Problem statement: Output the first line of the listing and each line after it, up to and including the line that contains "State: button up", exactly as written, minus the pictures.
— Start Data segment —
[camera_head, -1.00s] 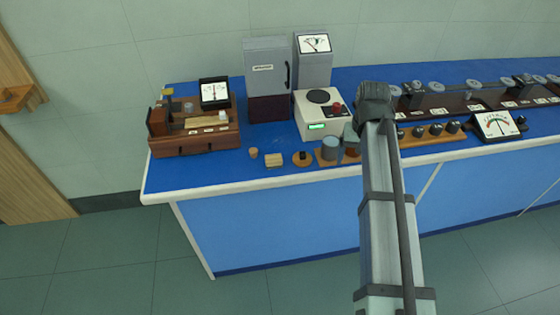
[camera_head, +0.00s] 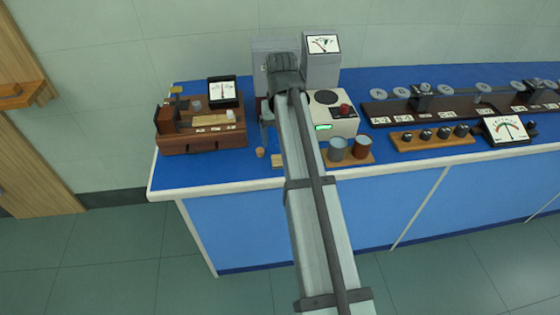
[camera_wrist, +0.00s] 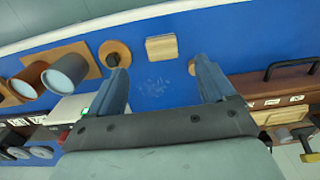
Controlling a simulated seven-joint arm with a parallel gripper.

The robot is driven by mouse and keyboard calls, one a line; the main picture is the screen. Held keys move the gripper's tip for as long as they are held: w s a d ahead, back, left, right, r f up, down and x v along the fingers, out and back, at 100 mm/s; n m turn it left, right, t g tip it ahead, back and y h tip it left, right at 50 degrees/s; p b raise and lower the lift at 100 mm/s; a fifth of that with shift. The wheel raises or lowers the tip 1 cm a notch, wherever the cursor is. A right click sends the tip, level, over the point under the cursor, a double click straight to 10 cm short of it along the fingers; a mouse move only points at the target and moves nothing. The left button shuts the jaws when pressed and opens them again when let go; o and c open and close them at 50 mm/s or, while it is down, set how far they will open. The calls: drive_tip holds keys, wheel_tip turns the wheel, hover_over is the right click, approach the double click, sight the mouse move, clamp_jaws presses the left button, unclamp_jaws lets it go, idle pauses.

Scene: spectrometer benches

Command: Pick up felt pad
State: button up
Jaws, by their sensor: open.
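A small square tan pad with a paler top, which I take for the felt pad, lies flat on the blue bench in the wrist view (camera_wrist: 162,48). In the head view my arm covers part of the pad (camera_head: 277,161). My gripper (camera_wrist: 162,70) is open and empty, its two blue-grey fingers spread. In the wrist view the pad shows just beyond the fingertips, between their lines and apart from both. In the head view my gripper (camera_head: 267,126) is over the bench, mostly hidden by my arm.
A round wooden disc (camera_wrist: 114,54) with a dark piece sits beside one finger; a small cork-like piece (camera_wrist: 192,67) is near the other. Two cups (camera_head: 337,149) (camera_head: 362,147) stand on a wooden base. A wooden instrument (camera_head: 203,139) stands left. The bench's front edge (camera_head: 215,190) is close.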

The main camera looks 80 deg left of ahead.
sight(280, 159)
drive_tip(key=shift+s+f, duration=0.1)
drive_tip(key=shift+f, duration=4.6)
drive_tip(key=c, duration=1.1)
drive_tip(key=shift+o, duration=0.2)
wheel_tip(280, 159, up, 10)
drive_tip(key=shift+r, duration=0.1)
— End Data segment —
Finished exercise:
[camera_head, -1.00s] 
[camera_head, +0.00s] 
[camera_wrist, +0.00s] 
Controlling a simulated seven-joint arm with a parallel gripper.

The robot is driven by mouse and keyboard calls, one a line; the main picture is the screen. Held keys move the gripper's tip for as long as they are held: w s a d ahead, back, left, right, r f up, down and x v along the fingers, out and back, at 100 mm/s; n m turn it left, right, t g tip it ahead, back and y h tip it left, right at 50 degrees/s; p b raise and lower the lift at 100 mm/s; a fifth of that with shift. The wheel raises or lowers the tip 1 cm a notch, wherever the cursor is. A right click sends the tip, level, over the point under the cursor, a double click straight to 10 cm short of it along the fingers; a mouse move only points at the target and moves nothing. The left button shuts the jaws when pressed and opens them again when let go; o and c open and close them at 50 mm/s or, while it is down, set how far they will open. The calls: drive_tip holds keys, wheel_tip turns the wheel, hover_over is the right click, approach the double click, sight the mouse move, clamp_jaws presses the left button, unclamp_jaws lets it go, idle pauses.

Scene: spectrometer benches

Command: Pick up felt pad
State: button up

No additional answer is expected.